That’s up about $10 on size 48s and 60s from what Mexican fruit commanded through much of February.
“Mexican growers felt they were under-pricing the market,” said Bob Lucy, partner in Fallbrook, Calif.-based Del Rey Avocado Co. Inc.
“They could still harvest about 30 million pounds a week and they were just leaving money on the table. I didn’t think it was undervalued by $10. But in November to January, maybe it should have been $3 or $4 higher.”
Harvesting came to a temporary halt March 18 for Benito Juarez Day in Mexico. Partial data for the previous week confirms that 30 million-pound pace, said Rob Wedin, vice president of sales and marketing for Santa Paula, Calif.-based Calavo Growers.
It’s a lot of fruit, but less than winter production.
“It’s maybe 10% over forecast instead of 30% like they were shipping,” Wedin said.
“Demand is continuing, inventories have gone down and prices up.”
Shipping prices on Mexican hass avocados ran mostly $30.25 for size 48s and $29.25 for size 60s on March 18, according to the U.S. Department of Agriculture. Year-ago prices were nearly identical for the 48s, but $25-26 for the 60s.
Mexican production will go to June. California is starting to see significant increases in harvested volume but remains far from the peak amounts predicted from a deal expected to stretch into October.
The California Avocado Commission estimates a 515 million pound crop for the state in 2013.
Harvests there spiked to 9.4 million pounds in the second full week of March, up from 4.6 million the week before. That was good news, Wedin said, but growers still aren’t seeing the sizing they like.
“We envisioned better spread sizing, but the fruit is pretty small,” he said.
“Some of the growers who contributed to that 9.4 are backing away because they’re just not getting the pack-outs they want.”
There’s a good set on the trees, but, so far, insufficient time, temperatures and rainfall to size up, Wedin said.

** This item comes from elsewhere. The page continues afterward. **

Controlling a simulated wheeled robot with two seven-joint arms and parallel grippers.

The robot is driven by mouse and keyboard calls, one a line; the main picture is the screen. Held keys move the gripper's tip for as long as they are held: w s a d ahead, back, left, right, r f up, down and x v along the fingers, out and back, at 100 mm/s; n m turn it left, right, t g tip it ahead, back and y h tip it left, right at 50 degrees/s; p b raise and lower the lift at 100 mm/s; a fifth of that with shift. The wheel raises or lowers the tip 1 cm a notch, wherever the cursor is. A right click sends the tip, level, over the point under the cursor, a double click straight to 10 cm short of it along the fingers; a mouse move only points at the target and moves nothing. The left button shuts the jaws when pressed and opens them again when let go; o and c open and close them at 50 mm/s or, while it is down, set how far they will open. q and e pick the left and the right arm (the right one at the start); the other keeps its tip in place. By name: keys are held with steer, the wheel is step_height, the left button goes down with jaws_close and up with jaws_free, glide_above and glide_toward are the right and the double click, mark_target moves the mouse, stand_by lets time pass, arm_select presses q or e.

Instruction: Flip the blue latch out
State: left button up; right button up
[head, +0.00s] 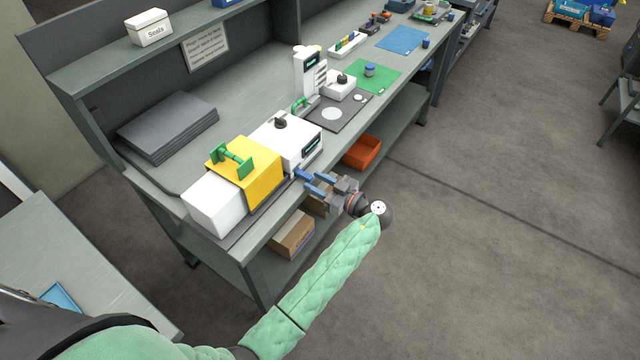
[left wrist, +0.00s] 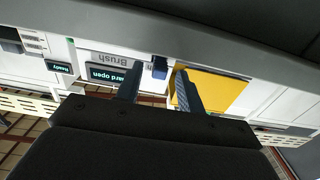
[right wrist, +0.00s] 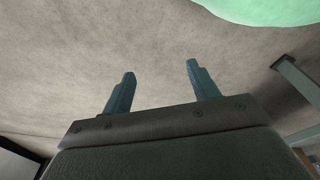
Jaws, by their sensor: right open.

Even so, he added, it’s common for a big crop to fall behind and come on strong mid-season.
“(California) is developing an inventory of size 70s,” he said. “The pricing of 70s is not conducive to significant increases.”
“It’s really just getting started,” Lucy said.
“As we get more into summer we’ll have to have weeks when we’re up to 15 million or 20 million pounds.”
Winter prices were lower than the industry anticipated, Wedin said, but that fed demand.
“Demand has really come forward,” he said. “That’s increased the need for product and when growers pick slightly less in both California and Mexico, it drives prices up quickly.”
Two-layer cartons of hass avocados from California shipped for $31.25-32.25 on size 48s and $30.25 on 60s March 18, according to the USDA. Year-ago prices were about $32 and $30, respectively.
Quality is good on Mexico and California fruit, Lucy said.
“California will dominate the West and Mexico the rest of the country for the next two and a half months,” he said March 18.
“The big problem has been lack of rain in California,” he said. “Rain really helps it size up. We’re hoping for a few more storms in April and May.”
Easter added to demand for avocados, Lucy said, but the fruit doesn’t get quite the same bump from that holiday as strawberries. The next big one will be Cinco de Mayo.
Unlike last year, Chilean imports ended well before mid-March. Chile sharply cut exports to the U.S. after the Association of Michoacan State Avocado Producers and Packers (APEAM) estimated the 2012-2013 crop at 986 million pounds, up from 782 million the year before.